• [Aim of the task] Copy everything in the data below exactly except the pictures.

◇ ◇ ◇

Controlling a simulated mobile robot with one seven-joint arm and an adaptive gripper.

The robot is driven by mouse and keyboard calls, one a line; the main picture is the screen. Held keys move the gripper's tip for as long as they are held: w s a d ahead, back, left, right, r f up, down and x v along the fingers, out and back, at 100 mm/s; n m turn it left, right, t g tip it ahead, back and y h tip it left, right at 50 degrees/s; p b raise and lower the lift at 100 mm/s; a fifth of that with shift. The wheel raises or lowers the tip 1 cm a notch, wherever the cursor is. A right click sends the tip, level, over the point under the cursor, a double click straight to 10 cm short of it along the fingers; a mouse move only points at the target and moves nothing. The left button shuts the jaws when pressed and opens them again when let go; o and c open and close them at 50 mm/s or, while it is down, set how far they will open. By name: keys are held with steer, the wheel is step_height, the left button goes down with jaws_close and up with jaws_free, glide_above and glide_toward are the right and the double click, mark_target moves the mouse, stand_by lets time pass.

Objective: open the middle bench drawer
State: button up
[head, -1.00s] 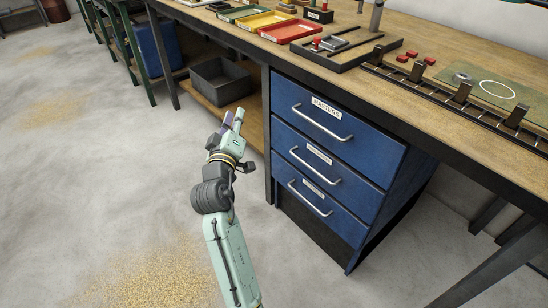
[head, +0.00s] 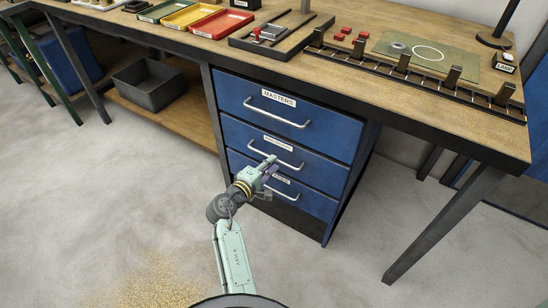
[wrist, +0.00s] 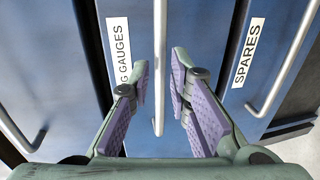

◇ ◇ ◇

• [Output of the task]
Controlling a simulated mobile robot with one seven-joint arm and an adaptive gripper.

The robot is driven by mouse and keyboard calls, one a line; the main picture is the screen. Held keys move the gripper's tip for as long as they are held: w s a d ahead, back, left, right, r f up, down and x v along the fingers, out and back, at 100 mm/s; n m turn it left, right, t g tip it ahead, back and y h tip it left, right at 50 degrees/s; p b raise and lower the lift at 100 mm/s; a fifth of that with shift. The wheel raises or lowers the tip 1 cm a notch, wherever the cursor is. A right click sends the tip, level, over the point under the cursor, a double click straight to 10 cm short of it along the fingers; a mouse move only points at the target and moves nothing. The left button shuts the jaws when pressed and opens them again when let go; o and c open and close them at 50 mm/s or, while it is down, set how far they will open. By name: keys are held with steer, the wheel is step_height, the left button goes down with jaws_close and up with jaws_free, glide_above and glide_toward are the right and the double click, mark_target moves the mouse, stand_by lets time pass.

Objective: open the middle bench drawer
State: button up
[head, -1.00s] 
[head, +0.00s] 
[wrist, +0.00s] 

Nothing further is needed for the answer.